We have patched together various comments he made throughout these documents, keeping context but distorting the original flow. Here are links directly to the articles to see full context:
As described in the Grad School section, Dennis came to the Labs already having time sharing experience from working on Multics at MIT.
When asked by Michael Sean Mahoney… “Did you have an idea of what you wanted to do at the Labs?”, he said…
“I was just more interested in real computers and what they could do. And particularly struck by the – how much more pleasant it was to have interactive computing as opposed to decks of cards and so forth.”
Bell Labs as a whole was not moving in this direction in 1967. As Dennis described:
“When I came here the Labs was in essentially the same state as far as computing was or a very similar state as Harvard.”
(This means that computers were still being fed punch cards as batch inputs)
“For computer science at Bell Laboratories, the period 1968-1969 was somewhat unsettled. The main reason for this was the slow, though clearly inevitable, withdrawal of the Labs from the Multics project.”
“For much of this time, the Murray Hill Computer Center was also running a costly GE 645 machine that inadequately simulated the GE 635. Another shake-up that occurred during this period was the organizational separation of computing services and computing research.”

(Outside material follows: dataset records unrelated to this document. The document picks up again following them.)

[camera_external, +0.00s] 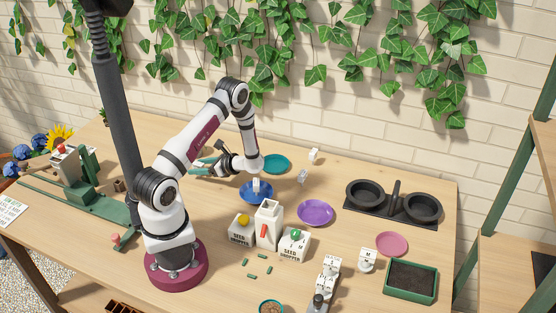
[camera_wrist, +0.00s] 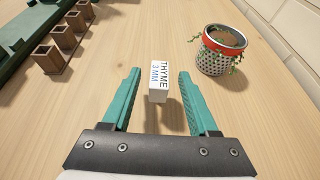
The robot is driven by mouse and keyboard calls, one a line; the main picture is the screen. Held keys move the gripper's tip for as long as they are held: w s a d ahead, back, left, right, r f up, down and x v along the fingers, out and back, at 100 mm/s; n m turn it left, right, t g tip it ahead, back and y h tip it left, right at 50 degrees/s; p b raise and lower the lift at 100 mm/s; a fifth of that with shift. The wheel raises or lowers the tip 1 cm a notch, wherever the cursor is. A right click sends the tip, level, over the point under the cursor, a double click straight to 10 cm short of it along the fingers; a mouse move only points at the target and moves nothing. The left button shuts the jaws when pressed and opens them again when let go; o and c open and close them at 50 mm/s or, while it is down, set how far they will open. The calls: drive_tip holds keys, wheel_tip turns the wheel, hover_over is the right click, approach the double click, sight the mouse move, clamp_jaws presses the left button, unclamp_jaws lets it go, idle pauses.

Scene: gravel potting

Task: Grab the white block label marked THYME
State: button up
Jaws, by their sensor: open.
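The white block label (camera_wrist: 158,80) stands on the wooden table in the wrist view, with "THYME 3 MM" printed on its top face. My gripper (camera_wrist: 158,80) is open, with one teal finger on each side of the label and a gap on both sides. The label sits near the level of the fingertips and is not visibly touched. In the external view my gripper (camera_external: 200,168) reaches over the back left of the table; the THYME label cannot be made out there.
A perforated pot with a red band and trailing plant (camera_wrist: 220,52) stands right of the label. Several small brown pots (camera_wrist: 62,40) line the left beside a green rack. A blue bowl (camera_external: 246,193), teal plate (camera_external: 275,160) and purple plate (camera_external: 316,213) lie right of my arm.

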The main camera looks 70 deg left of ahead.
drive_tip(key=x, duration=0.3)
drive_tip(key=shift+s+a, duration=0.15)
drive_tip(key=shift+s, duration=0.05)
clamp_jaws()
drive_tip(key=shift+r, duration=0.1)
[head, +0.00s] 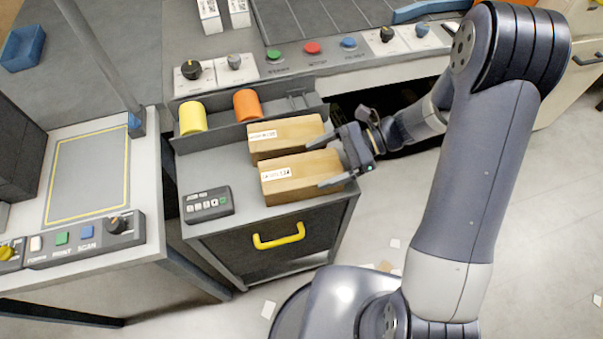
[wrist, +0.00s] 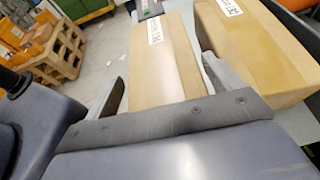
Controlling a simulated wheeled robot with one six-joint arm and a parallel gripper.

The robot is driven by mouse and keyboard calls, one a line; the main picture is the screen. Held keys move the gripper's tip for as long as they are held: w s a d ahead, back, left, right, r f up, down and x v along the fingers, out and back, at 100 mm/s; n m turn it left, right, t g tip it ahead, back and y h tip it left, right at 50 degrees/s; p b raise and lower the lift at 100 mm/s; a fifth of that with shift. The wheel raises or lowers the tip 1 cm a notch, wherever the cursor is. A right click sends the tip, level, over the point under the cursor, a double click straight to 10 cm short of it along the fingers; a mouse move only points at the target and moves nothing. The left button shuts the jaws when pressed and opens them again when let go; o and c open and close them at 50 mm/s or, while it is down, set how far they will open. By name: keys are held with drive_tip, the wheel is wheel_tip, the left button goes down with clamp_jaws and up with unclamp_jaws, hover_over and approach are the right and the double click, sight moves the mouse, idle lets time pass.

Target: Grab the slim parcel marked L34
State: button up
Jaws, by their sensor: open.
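Two brown cardboard parcels lie side by side on the grey cart top. The front parcel (head: 300,172) has a white label that seems to read L34; it also shows in the wrist view (wrist: 163,62). The back parcel's label (head: 263,135) is too small to read surely. My gripper (head: 315,166) is open at the right end of the front parcel, one finger on each side of it. In the wrist view my gripper (wrist: 165,85) straddles that parcel, with the right finger in the gap between the parcels. I cannot tell whether the fingers touch it.
The other parcel (head: 287,138) lies close behind, also at right in the wrist view (wrist: 255,50). A yellow cylinder (head: 192,118) and an orange cylinder (head: 247,105) stand in the cart's rear tray. A dark keypad device (head: 207,204) sits left of the parcels.

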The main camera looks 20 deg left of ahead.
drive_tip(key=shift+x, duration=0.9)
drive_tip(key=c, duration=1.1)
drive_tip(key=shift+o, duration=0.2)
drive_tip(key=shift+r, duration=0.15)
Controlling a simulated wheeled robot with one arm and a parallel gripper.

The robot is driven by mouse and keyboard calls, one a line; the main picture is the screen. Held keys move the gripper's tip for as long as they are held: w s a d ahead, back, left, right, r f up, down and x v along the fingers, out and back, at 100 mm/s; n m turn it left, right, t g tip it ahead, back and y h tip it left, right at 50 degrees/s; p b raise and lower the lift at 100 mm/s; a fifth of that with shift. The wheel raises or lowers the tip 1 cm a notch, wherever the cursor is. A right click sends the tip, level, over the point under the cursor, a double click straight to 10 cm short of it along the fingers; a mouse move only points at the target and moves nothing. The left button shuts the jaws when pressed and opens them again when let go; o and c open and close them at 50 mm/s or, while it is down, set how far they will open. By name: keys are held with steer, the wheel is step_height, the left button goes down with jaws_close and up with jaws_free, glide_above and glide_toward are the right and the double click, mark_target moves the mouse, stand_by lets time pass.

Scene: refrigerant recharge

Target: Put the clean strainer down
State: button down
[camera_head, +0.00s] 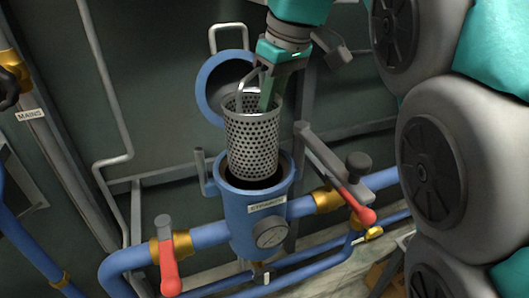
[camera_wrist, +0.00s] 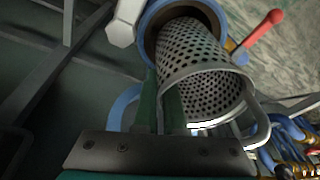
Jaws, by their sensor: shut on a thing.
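The strainer (camera_head: 252,140) is a perforated metal basket with a wire handle. In the head view it stands upright, with its lower end at or just inside the open mouth of the blue strainer housing (camera_head: 240,207). My gripper (camera_head: 266,98) is above it, with the green fingers at the basket's rim and handle, shut on the strainer. In the wrist view the strainer (camera_wrist: 196,62) extends away from my gripper (camera_wrist: 160,105) toward the round blue opening (camera_wrist: 150,30). Its bottom end is hidden inside the housing mouth.
The housing's round blue lid (camera_head: 212,82) stands open behind the strainer. Red-handled valves (camera_head: 168,270) (camera_head: 358,207) flank the housing on blue pipes. A clamp bar with a dark knob (camera_head: 358,163) sticks out at the right. A gauge (camera_head: 270,233) is on the housing front.

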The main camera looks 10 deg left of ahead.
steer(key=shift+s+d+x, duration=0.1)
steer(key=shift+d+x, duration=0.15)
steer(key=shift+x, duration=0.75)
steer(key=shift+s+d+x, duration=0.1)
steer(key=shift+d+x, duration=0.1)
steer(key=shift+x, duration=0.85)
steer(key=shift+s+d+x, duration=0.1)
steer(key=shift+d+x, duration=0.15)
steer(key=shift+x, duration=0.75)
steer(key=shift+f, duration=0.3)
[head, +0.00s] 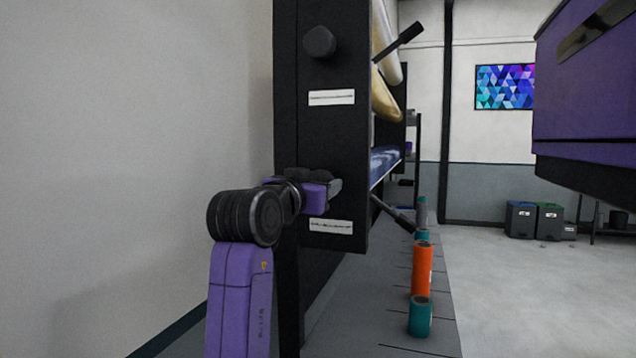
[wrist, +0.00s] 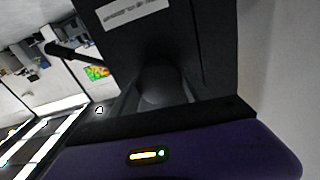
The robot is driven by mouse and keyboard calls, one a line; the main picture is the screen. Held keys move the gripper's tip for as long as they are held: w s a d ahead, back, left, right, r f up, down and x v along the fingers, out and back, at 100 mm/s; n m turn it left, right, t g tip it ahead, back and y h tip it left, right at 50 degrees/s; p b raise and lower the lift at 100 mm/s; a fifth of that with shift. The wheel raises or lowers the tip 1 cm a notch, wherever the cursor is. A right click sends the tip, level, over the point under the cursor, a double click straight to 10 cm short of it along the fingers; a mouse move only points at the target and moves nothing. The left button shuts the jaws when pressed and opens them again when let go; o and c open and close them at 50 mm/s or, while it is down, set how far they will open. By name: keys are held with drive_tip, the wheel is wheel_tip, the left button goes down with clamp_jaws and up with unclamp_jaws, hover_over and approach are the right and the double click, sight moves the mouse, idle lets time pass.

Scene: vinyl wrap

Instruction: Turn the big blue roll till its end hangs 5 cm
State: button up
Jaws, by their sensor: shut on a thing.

Now Multics, clunky and difficult as it was, did represent a new way to interact with computers. To Dennis and his colleagues, it was a little threatening that it was being shut down.
“From the point of view of the group that was to be most involved in the beginnings of Unix (K. Thompson, Ritchie, M. D. McIlroy, J. F. Ossanna), the decline and fall of Multics had a directly felt effect. We were among the last Bell Laboratories holdouts actually working on Multics, so we still felt some sort of stake in its success. More important, the convenient interactive computing service that Multics had promised to the entire community was in fact available to our limited group, at first under the CTSS system used to develop Multics, and later under Multics itself. Even though Multics could not then support many users, it could support us, albeit at exorbitant cost. We didn’t want to lose the pleasant niche we occupied, because no similar ones were available; even the time-sharing service that would later be offered under GE’s operating system did not exist. What we wanted to preserve was not just a good environment in which to do programming, but a system around which a fellowship could form. We knew from experience that the essence of communal computing, as supplied by remote-access, time-shared machines, is not just to type programs into a terminal instead of a keypunch, but to encourage close communication.”
“Ken and I had been sort of involved with working with each other in various ways. I had been doing other things as well during this period. I did a compiler for the Altran system which was Stan Brown’s algebra system which was completely independent of Multics and that crowd. That was one of the things that made it particularly obvious that having an interactive system was nice. The Altran stuff was actually written on the terminal. I forget now whether the GE TSS stuff was around then or whether it was actually written in Multics terminals and somehow transmitted. But the representation of the program – in the first place was in Fortran, and in the second place it was obvious we were going for punched cards. Typing out on terminals. But the formatting was very rigid and whatnot. And there were batch jobs and object decks and stuff like that. And it really made it very obvious that having a smooth interaction with the machine was a lot more fun, a lot less clumsy. It was really a combination of things that got me involved. Just the fact that the style of thing that Ken was headed for seemed very much, very desirable. I know this just from the work with him.”
This is quite a beautiful summary of what this team was focusing on during this turbulent period 1968-69. One thing that Dennis did not focus on, in either document, was how an IBM 2741 terminal might have fit into the time sharing vision or figured in any way. Dennis had produced a typographic masterpiece for his doctoral thesis, he’d worked beside Doug McIlroy and Bob Morris as they implemented roff into BCPL, he never said a thing about typing with a 2741.
This wouldn’t be notable, except for what came after. UNIX of course got its original Labs funding because the research team committed, in Dennis’ words, to…“create a system specifically designed for editing and formatting text, what might today be called a `word-processing system’” for the patent department.”
As Dennis describes…
“By the spring of 1971, it was generally agreed that no one had the slightest interest in scrapping Unix. Therefore, we transliterated the roff text formatter into PDP-11 assembler language, starting from the PDP-7 version that had been transliterated from McIlroy’s BCPL version on Multics, which had in turn been inspired by J. Saltzer’s runoff program on CTSS. In early summer, editor and formatter in hand, we felt prepared to fulfill our charter by offering to supply a text-processing service to the Patent department for preparing patent applications. At the time, they were evaluating a commercial system for this purpose; the main advantages we offered (besides the dubious one of taking part in an in-house experiment) were two in number: first, we supported Teletype’s model 37 terminals, which, with an extended type-box, could print most of the math symbols they required; second, we quickly endowed roff with the ability to produce line-numbered pages, which the Patent Office required and which the other system could not handle.”
So… by the spring of 1971, Dennis is deeply involved in text formatting based in Jerry / runoff, and singing the praises of a new generation of terminal, Teletype’s model 37 which can print math symbols.
Why do we not get any references to the 2741, to kludged ways to achieve a similar effect, to the effort of typing of that extraordinary thesis? Dennis was silent here, just as he was silent about anything that had to do with the thesis at all.
Few human beings have been blessed with such incredible creativity. Amazing!!!